> _Exercise goal_
Can you reproduce the data beneath, keeping every line exact?

> _Data provided_
□ □ □ □ □

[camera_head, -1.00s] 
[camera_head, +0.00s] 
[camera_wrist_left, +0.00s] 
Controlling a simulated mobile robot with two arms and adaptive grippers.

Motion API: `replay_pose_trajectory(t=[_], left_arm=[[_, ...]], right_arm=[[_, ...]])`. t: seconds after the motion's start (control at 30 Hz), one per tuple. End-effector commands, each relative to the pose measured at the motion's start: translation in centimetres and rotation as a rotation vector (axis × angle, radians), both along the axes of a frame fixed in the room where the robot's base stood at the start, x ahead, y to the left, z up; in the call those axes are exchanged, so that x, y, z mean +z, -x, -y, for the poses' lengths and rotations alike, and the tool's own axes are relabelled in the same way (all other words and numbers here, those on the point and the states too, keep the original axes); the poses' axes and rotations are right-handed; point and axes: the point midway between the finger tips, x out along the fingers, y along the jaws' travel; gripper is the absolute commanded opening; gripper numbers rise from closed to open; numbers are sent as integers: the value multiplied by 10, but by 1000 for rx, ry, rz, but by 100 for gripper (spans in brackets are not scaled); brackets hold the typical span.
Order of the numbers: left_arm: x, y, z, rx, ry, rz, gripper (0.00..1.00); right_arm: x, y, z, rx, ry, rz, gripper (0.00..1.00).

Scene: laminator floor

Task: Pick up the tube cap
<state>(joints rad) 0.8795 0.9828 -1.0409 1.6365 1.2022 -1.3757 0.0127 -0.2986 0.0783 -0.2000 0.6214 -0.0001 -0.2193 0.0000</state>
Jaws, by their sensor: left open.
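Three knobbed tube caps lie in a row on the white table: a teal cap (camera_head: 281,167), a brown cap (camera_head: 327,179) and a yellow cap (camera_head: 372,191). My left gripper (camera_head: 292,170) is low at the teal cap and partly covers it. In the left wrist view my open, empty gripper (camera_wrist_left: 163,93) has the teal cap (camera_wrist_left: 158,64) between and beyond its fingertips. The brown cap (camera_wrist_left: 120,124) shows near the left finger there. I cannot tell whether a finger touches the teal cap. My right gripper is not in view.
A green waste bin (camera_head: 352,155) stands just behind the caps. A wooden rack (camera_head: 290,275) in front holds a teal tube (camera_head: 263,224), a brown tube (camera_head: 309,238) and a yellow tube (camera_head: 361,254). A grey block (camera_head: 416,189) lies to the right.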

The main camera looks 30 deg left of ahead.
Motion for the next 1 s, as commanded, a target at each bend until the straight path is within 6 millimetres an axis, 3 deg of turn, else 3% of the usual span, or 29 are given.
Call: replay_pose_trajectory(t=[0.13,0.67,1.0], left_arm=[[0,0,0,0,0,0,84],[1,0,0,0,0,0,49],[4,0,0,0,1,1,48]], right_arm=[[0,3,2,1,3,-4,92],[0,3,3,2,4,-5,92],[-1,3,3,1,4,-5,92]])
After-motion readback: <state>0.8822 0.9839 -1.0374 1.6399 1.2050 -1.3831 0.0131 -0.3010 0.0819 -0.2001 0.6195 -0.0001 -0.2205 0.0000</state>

□ □ □ □ □

> _Reply to the task_
[camera_head, -1.00s] 
[camera_head, +0.00s] 
[camera_wrist_left, +0.00s] 
Controlling a simulated mobile robot with two arms and adaptive grippers.

Motion API: `replay_pose_trajectory(t=[_], left_arm=[[_, ...]], right_arm=[[_, ...]])`. t: seconds after the motion's start (control at 30 Hz), one per tuple. End-effector commands, each relative to the pose measured at the motion's start: translation in centimetres and rotation as a rotation vector (axis × angle, radians), both along the axes of a frame fixed in the room where the robot's base stood at the start, x ahead, y to the left, z up; in the call those axes are exchanged, so that x, y, z mean +z, -x, -y, for the poses' lengths and rotations alike, and the tool's own axes are relabelled in the same way (all other words and numbers here, those on the point and the states too, keep the original axes); the poses' axes and rotations are right-handed; point and axes: the point midway between the finger tips, x out along the fingers, y along the jaws' travel; gripper is the absolute commanded opening; gripper numbers rise from closed to open; numbers are sent as integers: the value multiplied by 10, but by 1000 for rx, ry, rz, but by 100 for gripper (spans in brackets are not scaled); brackets hold the typical span.
Order of the numbers: left_arm: x, y, z, rx, ry, rz, gripper (0.00..1.00); right_arm: x, y, z, rx, ry, rz, gripper (0.00..1.00).

Scene: laminator floor

Task: Pick up the tube cap
<state>(joints rad) 0.8795 0.9828 -1.0409 1.6365 1.2022 -1.3757 0.0127 -0.2986 0.0783 -0.2000 0.6214 -0.0001 -0.2193 0.0000</state>
Jaws, by their sensor: left open.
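Three knobbed tube caps lie in a row on the white table: a teal cap (camera_head: 281,167), a brown cap (camera_head: 327,179) and a yellow cap (camera_head: 372,191). My left gripper (camera_head: 292,170) is low at the teal cap and partly covers it. In the left wrist view my open, empty gripper (camera_wrist_left: 163,93) has the teal cap (camera_wrist_left: 158,64) between and beyond its fingertips. The brown cap (camera_wrist_left: 120,124) shows near the left finger there. I cannot tell whether a finger touches the teal cap. My right gripper is not in view.
A green waste bin (camera_head: 352,155) stands just behind the caps. A wooden rack (camera_head: 290,275) in front holds a teal tube (camera_head: 263,224), a brown tube (camera_head: 309,238) and a yellow tube (camera_head: 361,254). A grey block (camera_head: 416,189) lies to the right.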

The main camera looks 30 deg left of ahead.
Motion for the next 1 s, as commanded, a target at each bend until the straight path is within 6 millimetres an axis, 3 deg of turn, else 3% of the usual span, or 29 are given.
Call: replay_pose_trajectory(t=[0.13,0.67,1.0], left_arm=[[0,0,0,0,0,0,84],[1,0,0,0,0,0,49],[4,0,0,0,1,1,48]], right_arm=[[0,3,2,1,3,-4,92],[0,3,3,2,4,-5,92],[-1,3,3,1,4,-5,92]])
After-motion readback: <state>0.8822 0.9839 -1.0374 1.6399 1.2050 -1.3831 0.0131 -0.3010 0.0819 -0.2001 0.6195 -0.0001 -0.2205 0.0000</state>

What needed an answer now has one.